⟨

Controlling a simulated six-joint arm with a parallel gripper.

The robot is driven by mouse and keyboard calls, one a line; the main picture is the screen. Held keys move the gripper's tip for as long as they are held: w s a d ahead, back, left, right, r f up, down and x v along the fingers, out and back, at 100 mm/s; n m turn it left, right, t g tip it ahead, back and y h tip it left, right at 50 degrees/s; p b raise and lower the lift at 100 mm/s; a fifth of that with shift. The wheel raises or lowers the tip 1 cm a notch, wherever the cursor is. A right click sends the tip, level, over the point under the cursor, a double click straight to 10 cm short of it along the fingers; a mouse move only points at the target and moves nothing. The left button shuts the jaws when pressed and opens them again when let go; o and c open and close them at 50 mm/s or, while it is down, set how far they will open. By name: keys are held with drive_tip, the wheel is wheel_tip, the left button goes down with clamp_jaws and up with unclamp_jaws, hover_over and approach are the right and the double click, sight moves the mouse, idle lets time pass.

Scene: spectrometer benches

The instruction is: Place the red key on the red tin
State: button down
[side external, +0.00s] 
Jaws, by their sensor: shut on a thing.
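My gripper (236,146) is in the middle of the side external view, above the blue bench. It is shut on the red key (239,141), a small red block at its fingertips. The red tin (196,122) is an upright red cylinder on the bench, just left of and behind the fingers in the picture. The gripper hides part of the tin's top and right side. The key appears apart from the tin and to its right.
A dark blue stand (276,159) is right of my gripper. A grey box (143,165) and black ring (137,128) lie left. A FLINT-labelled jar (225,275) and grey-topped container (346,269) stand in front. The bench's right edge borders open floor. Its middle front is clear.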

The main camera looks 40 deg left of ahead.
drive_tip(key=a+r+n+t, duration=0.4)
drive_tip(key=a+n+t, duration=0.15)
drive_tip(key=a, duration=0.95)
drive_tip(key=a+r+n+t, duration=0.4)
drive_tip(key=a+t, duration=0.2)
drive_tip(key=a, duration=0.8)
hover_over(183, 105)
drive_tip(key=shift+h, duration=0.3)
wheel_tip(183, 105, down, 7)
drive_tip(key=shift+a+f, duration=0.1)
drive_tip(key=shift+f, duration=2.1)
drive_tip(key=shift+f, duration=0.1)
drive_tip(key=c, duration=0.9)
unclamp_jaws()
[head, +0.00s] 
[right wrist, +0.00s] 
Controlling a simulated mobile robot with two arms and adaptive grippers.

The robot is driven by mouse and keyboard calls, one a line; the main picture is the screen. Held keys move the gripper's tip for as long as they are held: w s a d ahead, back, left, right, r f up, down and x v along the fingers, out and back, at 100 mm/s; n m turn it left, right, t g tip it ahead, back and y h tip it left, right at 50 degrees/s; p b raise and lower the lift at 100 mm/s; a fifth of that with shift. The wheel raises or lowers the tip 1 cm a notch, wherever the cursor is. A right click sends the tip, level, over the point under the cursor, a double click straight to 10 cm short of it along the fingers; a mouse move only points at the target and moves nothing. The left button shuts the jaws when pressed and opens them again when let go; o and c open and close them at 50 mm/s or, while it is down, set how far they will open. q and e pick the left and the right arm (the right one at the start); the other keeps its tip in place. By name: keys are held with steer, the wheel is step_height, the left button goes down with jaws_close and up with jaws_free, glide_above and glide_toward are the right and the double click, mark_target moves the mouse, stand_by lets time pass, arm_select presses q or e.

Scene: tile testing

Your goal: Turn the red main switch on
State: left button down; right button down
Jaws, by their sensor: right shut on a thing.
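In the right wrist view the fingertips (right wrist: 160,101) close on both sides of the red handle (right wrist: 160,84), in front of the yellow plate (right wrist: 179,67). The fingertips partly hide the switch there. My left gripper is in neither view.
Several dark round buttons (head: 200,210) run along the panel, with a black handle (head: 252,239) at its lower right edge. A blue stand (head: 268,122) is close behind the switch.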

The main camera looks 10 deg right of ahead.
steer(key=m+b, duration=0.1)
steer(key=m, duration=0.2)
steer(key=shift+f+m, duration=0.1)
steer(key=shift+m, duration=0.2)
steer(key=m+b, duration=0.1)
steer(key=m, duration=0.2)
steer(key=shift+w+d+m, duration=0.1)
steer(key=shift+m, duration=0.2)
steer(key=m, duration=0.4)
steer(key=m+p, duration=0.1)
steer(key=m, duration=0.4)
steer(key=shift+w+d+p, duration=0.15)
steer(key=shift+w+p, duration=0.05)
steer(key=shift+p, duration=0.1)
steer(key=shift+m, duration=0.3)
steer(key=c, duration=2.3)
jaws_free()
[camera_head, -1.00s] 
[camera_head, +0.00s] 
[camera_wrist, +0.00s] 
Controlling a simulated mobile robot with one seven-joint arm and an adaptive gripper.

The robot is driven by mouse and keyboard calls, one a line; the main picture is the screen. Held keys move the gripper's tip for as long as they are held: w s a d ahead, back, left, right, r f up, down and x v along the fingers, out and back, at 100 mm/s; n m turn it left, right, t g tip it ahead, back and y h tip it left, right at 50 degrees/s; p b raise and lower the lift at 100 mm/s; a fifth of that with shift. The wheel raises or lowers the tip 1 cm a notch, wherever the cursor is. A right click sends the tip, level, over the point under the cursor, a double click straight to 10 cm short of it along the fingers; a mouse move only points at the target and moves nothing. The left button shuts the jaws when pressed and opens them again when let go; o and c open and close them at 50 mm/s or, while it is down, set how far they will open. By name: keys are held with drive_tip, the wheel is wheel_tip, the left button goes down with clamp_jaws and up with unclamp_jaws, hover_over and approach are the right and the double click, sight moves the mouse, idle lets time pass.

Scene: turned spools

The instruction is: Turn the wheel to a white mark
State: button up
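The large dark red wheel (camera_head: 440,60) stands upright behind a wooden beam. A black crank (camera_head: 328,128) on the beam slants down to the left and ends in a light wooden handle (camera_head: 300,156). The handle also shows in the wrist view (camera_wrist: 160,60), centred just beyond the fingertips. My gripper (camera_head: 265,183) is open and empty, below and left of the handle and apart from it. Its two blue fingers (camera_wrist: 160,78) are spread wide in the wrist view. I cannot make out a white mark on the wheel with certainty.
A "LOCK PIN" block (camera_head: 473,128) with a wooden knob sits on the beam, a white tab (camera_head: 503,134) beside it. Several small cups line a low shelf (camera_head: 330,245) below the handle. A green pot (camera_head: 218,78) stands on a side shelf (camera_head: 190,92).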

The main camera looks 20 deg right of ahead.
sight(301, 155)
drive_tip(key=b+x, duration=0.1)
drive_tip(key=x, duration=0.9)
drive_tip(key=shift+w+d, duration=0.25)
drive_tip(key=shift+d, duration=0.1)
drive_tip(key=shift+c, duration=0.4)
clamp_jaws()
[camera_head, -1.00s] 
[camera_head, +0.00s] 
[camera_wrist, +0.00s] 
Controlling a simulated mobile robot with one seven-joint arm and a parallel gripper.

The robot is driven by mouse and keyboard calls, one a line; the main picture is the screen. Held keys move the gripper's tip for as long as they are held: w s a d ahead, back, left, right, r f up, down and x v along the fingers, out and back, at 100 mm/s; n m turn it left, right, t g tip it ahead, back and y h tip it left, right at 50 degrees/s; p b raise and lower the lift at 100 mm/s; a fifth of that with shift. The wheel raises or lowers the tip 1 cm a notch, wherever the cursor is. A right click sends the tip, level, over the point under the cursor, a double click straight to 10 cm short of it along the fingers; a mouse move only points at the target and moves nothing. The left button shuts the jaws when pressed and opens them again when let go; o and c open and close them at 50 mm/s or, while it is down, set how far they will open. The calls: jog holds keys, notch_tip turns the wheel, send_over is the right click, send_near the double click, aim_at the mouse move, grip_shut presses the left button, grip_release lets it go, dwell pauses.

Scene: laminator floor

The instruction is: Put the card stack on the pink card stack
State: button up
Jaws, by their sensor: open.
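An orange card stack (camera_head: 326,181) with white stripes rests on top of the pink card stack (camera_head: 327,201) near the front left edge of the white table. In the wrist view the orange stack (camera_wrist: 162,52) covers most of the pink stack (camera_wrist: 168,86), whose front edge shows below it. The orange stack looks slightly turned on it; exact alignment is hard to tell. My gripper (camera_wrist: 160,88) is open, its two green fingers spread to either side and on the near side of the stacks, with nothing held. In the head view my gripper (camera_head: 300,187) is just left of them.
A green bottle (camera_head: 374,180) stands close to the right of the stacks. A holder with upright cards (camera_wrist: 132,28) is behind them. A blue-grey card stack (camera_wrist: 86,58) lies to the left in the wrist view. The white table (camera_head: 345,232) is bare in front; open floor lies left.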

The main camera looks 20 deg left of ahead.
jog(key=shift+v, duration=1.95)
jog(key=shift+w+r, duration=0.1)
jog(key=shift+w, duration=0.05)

⟩

The task:
Give back, word for word, only the lines above from the line holding "an adaptive gripper." to the line holding "The instruction is: Turn", both included.

Expected answer:
Controlling a simulated mobile robot with one seven-joint arm and an adaptive gripper.

The robot is driven by mouse and keyboard calls, one a line; the main picture is the screen. Held keys move the gripper's tip for as long as they are held: w s a d ahead, back, left, right, r f up, down and x v along the fingers, out and back, at 100 mm/s; n m turn it left, right, t g tip it ahead, back and y h tip it left, right at 50 degrees/s; p b raise and lower the lift at 100 mm/s; a fifth of that with shift. The wheel raises or lowers the tip 1 cm a notch, wherever the cursor is. A right click sends the tip, level, over the point under the cursor, a double click straight to 10 cm short of it along the fingers; a mouse move only points at the target and moves nothing. The left button shuts the jaws when pressed and opens them again when let go; o and c open and close them at 50 mm/s or, while it is down, set how far they will open. By name: keys are held with drive_tip, the wheel is wheel_tip, the left button goes down with clamp_jaws and up with unclamp_jaws, hover_over and approach are the right and the double click, sight moves the mouse, idle lets time pass.

Scene: turned spools

The instruction is: Turn the wheel to a white mark

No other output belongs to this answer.